Shipping containers versus modules: what’s the difference?
Now we all know what a shipping container looks like. Once their role in logistics and transportation has been completed they can be reused in a variety of sectors. Offering a quicker, cheaper and lightweight solution to traditional building, they’ve evolved into alternative housing, trendy bars, office blocks, restaurant and bars, and retail space. But where do they sit in comparison to modules?
Shipping containers, though they may save you money and offer a sustainable option, are quite small. To combat this you can always stack them on top of one another creatively to create a bigger building, but ultimately, you can’t be as flexible with a shipping container. But it does demonstrate how old, industrial materials can be repurposed and have a new life.
With modules and creating modular buildings, you can be a lot more flexible. A modular building can be as small or as big as you want it to be. Most companies offer both bespoke and pre-designed options too. But there could be a higher cost involved up front, overall it’s much more affordable over the long-term compared with traditional methods. Especially if you factor in other significant cost-savings with energy.
Now while a shipping container is a sustainable option in that it repurposes old materials, they aren’t by nature built to be energy-efficient or well-insulated. In fact several councils have reported recently that families housed in them temporarily end up boiling in summer and freezing in winter. Shipping containers generally require on-site modifications to be energy-efficient.
Modules, or modular buildings, can be built with sustainable materials and designed from the outset to be energy efficient through air tightness, air source heat pumps and solar power.

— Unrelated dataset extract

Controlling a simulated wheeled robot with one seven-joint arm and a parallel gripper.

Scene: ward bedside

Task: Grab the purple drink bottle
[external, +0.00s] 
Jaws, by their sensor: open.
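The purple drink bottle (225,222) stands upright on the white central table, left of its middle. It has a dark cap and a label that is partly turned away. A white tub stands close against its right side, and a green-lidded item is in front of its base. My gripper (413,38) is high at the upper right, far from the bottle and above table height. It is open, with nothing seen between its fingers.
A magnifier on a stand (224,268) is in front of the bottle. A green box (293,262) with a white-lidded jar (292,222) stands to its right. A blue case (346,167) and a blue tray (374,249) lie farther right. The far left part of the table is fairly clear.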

With this, they can also half energy bills for the occupant once built due to the way they are built.
Shipping containers, while they may be a cost-effective and innovative solution, they simply don’t work all the time. They are adapted rather than built. This means that they’re missing a lot of the structural elements and fixtures of a traditional building. So while it may seem like the cheaper option, renovating to turn it into a functional building may be a lot more expensive in the long run. Though it has worked, and continues to work, for a lot of our clients particularly.

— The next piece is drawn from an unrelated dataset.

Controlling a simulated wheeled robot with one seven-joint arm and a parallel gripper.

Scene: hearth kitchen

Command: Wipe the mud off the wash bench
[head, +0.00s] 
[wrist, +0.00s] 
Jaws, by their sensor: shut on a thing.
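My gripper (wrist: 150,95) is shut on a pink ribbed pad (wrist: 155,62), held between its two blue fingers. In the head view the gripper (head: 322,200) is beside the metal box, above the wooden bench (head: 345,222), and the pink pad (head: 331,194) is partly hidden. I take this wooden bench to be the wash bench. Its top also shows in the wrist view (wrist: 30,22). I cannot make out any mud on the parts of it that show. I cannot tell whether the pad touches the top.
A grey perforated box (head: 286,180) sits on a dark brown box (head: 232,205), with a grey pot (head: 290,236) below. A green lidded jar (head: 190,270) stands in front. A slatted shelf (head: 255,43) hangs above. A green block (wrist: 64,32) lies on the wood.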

Needing to utilise space in their beer garden, The Driftwood Spars came to ISO Spaces. We designed and manufactured a converted container cafe dubbed ‘The Crib Shack’. Inspired by the container bar we created for Fevertree, this project was built using a 20ft high cube shipping container and came complete with an integrated, fold-down roof terrace with removable stairs. A container here worked perfectly and fitted in with the rest of the bar’s space.
The largest temporary accommodation of its kind in the UK, Meath Court in Acton’s Hope Gardens provides emergency accommodation for families and was built entirely from converted shipping containers – just in time for Christmas.
Now on the other side of the coin, Greenfarm in Cardiff provides an extension to an existing hostel. Utilising an existing car park we provided eight two-bed temporary accommodation units for people in need. This moved away from shipping containers and meant we were able to be more flexible with the design. They have more of a modern finish and are a good contrast to the existing building.